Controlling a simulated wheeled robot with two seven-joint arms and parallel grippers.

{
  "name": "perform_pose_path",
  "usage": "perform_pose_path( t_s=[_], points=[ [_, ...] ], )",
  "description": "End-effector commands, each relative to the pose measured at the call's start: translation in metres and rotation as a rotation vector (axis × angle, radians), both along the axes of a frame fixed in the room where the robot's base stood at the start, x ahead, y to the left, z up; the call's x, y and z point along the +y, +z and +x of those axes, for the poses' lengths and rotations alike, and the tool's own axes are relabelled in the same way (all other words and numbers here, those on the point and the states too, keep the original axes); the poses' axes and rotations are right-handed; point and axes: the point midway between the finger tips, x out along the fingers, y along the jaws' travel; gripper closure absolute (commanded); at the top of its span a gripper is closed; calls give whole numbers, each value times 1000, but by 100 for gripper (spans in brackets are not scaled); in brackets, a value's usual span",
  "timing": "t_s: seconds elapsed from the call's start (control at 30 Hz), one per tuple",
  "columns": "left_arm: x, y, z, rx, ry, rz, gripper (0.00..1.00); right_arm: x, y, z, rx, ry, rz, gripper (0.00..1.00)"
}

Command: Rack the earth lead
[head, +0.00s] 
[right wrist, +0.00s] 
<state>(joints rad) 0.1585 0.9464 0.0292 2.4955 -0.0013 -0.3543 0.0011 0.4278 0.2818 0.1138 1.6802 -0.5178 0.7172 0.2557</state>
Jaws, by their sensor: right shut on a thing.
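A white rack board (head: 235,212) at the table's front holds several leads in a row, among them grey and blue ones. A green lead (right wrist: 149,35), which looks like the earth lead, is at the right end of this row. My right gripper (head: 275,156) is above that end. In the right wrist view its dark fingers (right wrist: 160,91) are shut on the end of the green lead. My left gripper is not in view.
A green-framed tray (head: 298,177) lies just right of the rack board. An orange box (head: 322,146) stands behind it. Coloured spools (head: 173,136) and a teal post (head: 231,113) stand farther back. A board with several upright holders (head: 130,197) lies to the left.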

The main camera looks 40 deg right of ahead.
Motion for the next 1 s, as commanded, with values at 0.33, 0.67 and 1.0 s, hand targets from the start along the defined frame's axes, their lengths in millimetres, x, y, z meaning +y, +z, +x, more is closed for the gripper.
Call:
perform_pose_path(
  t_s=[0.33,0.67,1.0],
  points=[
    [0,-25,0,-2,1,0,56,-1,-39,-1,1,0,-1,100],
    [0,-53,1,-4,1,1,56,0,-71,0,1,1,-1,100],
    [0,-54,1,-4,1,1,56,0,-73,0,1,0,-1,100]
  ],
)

Problem to work on:
Exactly and only the lines from the one containing "[right wrist, +0.00s]" through the end of the material are to be reproduced, both ends included.

Task answer:
[right wrist, +0.00s] 
<state>(joints rad) 0.1585 0.9464 0.0292 2.4955 -0.0013 -0.3543 0.0011 0.4278 0.2818 0.1138 1.6802 -0.5178 0.7172 0.2557</state>
Jaws, by their sensor: right shut on a thing.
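A white rack board (head: 235,212) at the table's front holds several leads in a row, among them grey and blue ones. A green lead (right wrist: 149,35), which looks like the earth lead, is at the right end of this row. My right gripper (head: 275,156) is above that end. In the right wrist view its dark fingers (right wrist: 160,91) are shut on the end of the green lead. My left gripper is not in view.
A green-framed tray (head: 298,177) lies just right of the rack board. An orange box (head: 322,146) stands behind it. Coloured spools (head: 173,136) and a teal post (head: 231,113) stand farther back. A board with several upright holders (head: 130,197) lies to the left.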

The main camera looks 40 deg right of ahead.
Motion for the next 1 s, as commanded, with values at 0.33, 0.67 and 1.0 s, hand targets from the start along the defined frame's axes, their lengths in millimetres, x, y, z meaning +y, +z, +x, more is closed for the gripper.
Call:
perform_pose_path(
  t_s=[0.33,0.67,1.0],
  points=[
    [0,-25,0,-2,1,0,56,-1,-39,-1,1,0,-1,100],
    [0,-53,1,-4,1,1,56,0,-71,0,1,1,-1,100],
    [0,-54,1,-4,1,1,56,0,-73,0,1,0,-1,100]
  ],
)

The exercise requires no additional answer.